Thursday / September 29

Thursday / September 29

US concerned for UK

The Biden administration is alarmed over the market turmoil triggered by the new UK government’s economic program and is seeking ways to encourage Prime Minister Liz Truss’s team to dial back its dramatic tax cuts.

Officials inside the US Treasury Department are concerned at the volatility in financial markets and potential spillovers to the broader economy. Americans are working through the IMF to apply pressure on Truss’s government, Bloomberg reports.

The Bank of England on Wednesday announced it would buy long-dated gilts in light of the recent “significant repricing” of UK government debt. “Were dysfunction in this market to continue or worsen, there would be a material risk to UK financial stability,” the BoE said.

BoE's £65bn bond-buying programme came as the central bank warned of a “material risk to UK financial stability” from turmoil in the gilts market sparked by chancellor Kwasi Kwarteng’s tax cuts and borrowing plan last week.

Yields on UK government bonds, known as “gilts,” were on track for their sharpest monthly rise since at least 1957 as investors fled British fixed income markets following the new fiscal policy announcements. The measures included large swathes of unfunded tax cuts that have drawn global criticism, including from the IMF.

In a statement Wednesday, the central bank said it was monitoring the “significant repricing” of UK and global assets in recent days, which has hit long-dated UK government debt particularly hard.

“Were dysfunction in this market to continue or worsen, there would be a material risk to UK financial stability. This would lead to an unwarranted tightening of financing conditions and a reduction of the flow of credit to the real economy,” the Bank of England said.

Hurricane Ian

Hurricane Ian plowed into southeastern US state of Florida's Gulf Coast with catastrophic force on Wednesday, unleashing winds, torrential rains and a surge of ocean surf.

Ian made landfall near Cayo Costa, Florida as a Category 4 hurricane, with sustained winds of up to 150 miles per hour (241 km per hour), the US National Hurricane Center (NHC) reported.
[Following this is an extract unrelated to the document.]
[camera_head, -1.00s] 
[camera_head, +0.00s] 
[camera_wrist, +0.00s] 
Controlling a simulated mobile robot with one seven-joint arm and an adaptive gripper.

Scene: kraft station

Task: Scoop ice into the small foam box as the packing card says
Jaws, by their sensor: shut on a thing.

Ian knocked out power to at least 1.1 million homes and businesses so far, local utilities reported. Earlier this week, authorities told more than 2.5 million residents to evacuate.

Speaking Wednesday, US President Joe Biden warned oil and gas companies against raising prices amid the storm. "Do not, let me repeat, do not use this as an excuse to raise gasoline prices or gouge the American people," he said.
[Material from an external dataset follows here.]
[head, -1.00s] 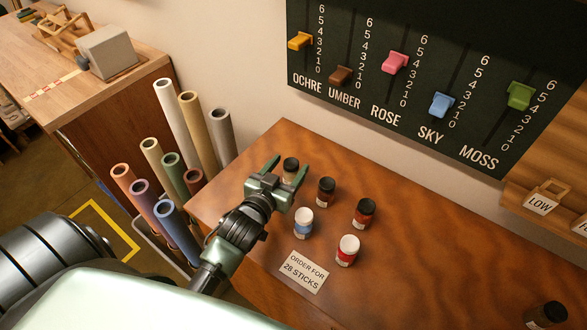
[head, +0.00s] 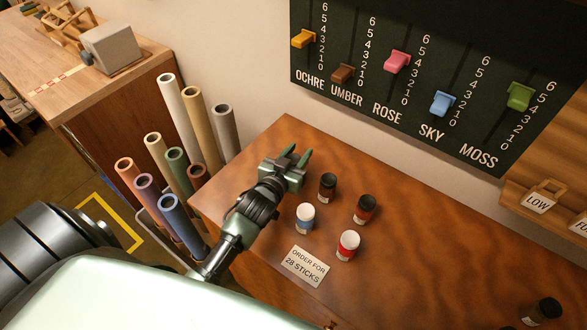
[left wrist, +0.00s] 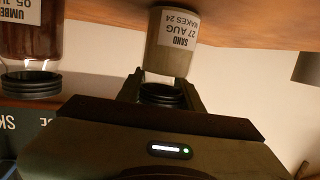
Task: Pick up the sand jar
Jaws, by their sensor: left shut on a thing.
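The sand jar (left wrist: 172,45) shows in the left wrist view, upside down in the picture, with a white label reading SAND, 27 AUG, MAKES 24. Its body is greyish beige and its lid is black. My left gripper (left wrist: 164,88) is shut on it, with a finger on each side near the lid. In the head view my left gripper (head: 297,153) is at the far left part of the table and hides the jar. I cannot tell whether the jar's base is clear of the table. My right gripper is not in view.
An umber jar (left wrist: 30,35) stands close beside the sand jar. Coloured tubes (head: 182,130) stand left of the table.
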The Interior Department’s Bureau of Safety and Environmental Enforcement, which oversees offshore oil and gas rigs in the Gulf of Mexico, said companies have suspended about 190,000 barrels a day of oil production in the Gulf of Mexico. That equates to less than 2 percent of total U.S. oil production.

More sanctions on Russia

 The United States will in coming days impose economic costs on Moscow over "sham" referendums held by Russia in occupied regions of Ukraine, the State Department said on Wednesday.

Biden administration officials look to the finance and energy sectors for future sanctions action on Russia.

"We will continue to work with allies and partners to bring even more pressure on Russia and the individuals and entities that are helping support its attempted land grab," State Department spokesperson Ned Price told reporters.

The administration announced $1.1 billion in additional security assistance for Ukraine on Wednesday.

Wall Street

On Wall Street, the Dow jumped 548.75 points, or 1.88%, to 29,683.74. The S&P 500 rose 1.97% to 3,719.04, one day after notching a new bear market low. The Nasdaq Composite was up 2.05%, ending the session at 11,051.64.

The Dow and the S&P 500 snapped a six-day losing streak. The Dow is now 19.7% off its 52-week high, while the S&P 500 is 22.8% below its record. The Nasdaq is down 31.8%.

The 10-year US Treasury yield ended the day at about 3.7% after earlier breaking above 4% for the first time since 2008.